WebmasterWorld Senior Member 10+ Year Member



and I figured since browsers default to index.html before it tries index.htm when requesting a url the google spider would also.

No, -No.

The page could be default.htm(l), home.htm(l), anything.cgi, etc. - it's set up by the server software, and if you're on apache, you can change it in .htaccess also.

Unless your external (and internal links) actually specify index.htm or index.html or something else, the browser, or googlebot for that matter, will request / (as in GET /)

It's up to the server to decide which page to serve up from there.

andreasfriedrich

10:28 pm on Nov 4, 2002 (gmt 0)

WebmasterWorld Senior Member 10+ Year Member



I figured it would hit the index.html and crawl from there why wouldn't that be the case?

A robot is just some stupid kind of software.

While you may know that a certain page exists the robot does not.

While you may remember the single pages of your website by theme the robot does not.
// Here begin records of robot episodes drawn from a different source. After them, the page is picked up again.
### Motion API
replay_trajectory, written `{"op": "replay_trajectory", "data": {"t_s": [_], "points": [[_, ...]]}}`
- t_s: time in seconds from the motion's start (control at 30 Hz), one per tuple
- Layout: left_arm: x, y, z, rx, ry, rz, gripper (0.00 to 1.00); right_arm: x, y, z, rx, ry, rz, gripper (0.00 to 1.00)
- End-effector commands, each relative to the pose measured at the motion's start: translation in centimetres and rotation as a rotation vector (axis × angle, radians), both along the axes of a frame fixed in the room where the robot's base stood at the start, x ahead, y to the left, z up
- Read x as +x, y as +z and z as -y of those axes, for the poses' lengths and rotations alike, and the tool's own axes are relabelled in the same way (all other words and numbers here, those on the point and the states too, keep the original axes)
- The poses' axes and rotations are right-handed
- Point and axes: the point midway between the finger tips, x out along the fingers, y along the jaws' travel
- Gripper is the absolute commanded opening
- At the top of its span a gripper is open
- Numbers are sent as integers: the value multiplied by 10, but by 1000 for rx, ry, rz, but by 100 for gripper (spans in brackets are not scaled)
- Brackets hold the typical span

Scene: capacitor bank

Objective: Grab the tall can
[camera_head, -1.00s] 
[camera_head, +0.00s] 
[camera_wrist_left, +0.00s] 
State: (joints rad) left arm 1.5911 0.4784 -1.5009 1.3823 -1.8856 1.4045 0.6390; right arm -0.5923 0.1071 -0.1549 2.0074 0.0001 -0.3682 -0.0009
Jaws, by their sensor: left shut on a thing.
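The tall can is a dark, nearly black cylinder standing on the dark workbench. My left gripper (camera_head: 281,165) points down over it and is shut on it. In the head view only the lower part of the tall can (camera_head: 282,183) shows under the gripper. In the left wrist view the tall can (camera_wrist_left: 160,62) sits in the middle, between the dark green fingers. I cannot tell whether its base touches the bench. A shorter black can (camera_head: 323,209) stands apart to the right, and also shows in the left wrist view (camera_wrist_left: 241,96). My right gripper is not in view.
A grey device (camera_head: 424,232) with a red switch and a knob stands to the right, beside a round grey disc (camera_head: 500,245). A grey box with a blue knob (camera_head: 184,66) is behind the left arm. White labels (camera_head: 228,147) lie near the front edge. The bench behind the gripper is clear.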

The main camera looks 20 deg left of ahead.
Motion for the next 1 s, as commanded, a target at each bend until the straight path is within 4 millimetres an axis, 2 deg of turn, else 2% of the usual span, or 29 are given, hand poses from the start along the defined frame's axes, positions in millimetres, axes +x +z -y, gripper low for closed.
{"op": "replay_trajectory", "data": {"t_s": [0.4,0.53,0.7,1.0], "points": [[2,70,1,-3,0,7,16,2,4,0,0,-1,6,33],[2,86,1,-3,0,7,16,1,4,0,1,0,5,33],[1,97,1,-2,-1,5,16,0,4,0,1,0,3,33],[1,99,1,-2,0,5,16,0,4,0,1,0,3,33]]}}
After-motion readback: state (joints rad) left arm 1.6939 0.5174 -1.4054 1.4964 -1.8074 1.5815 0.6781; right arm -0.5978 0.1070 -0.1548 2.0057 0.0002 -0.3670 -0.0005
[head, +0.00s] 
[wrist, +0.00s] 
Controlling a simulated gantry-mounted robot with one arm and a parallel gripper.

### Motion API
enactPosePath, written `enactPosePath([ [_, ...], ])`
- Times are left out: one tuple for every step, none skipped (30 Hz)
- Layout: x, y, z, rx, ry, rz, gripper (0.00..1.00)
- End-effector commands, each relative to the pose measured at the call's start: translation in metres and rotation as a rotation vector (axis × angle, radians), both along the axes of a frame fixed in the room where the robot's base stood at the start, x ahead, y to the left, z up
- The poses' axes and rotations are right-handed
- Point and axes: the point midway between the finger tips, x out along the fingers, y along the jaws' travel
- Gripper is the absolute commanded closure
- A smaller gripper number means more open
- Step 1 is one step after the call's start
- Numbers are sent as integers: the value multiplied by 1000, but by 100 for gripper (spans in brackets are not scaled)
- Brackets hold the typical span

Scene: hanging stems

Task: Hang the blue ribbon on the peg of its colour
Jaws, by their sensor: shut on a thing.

You will therefor think of a page as the same thing although you changed its name. The robot will not. It will only see the new URI.

Think of it like this: When you think about friends, family and close neighbors you picture them in your mind. Bigger communities refer to them by their name and index them by name, social security number, etc.

A robot knows a resource only by name (URI). If you change the name, the thing the name points to is a new thing to the robot unless it uses some intelligent algo to try to determine whether it is the same thing under a different name.

Andreas

WebGuerrilla

12:18 am on Nov 5, 2002 (gmt 0)

WebmasterWorld Senior Member 10+ Year Member




What you need to do is to set up 301 redirects for all the .htm files so that they will redirect to the .html files.

Since Google has already indexed the site, it will return and keep requesting the .htm files since those are the pages that are already in the db.

It will also pick up the new .html when it grabs your home page, but when all the numbers are crunched, the .html will more than likely be dropped because they are exact duplicates of the pages already in Google's db.

You need to tell Googlebot that you've changed the file names. A 301 will accomplish that.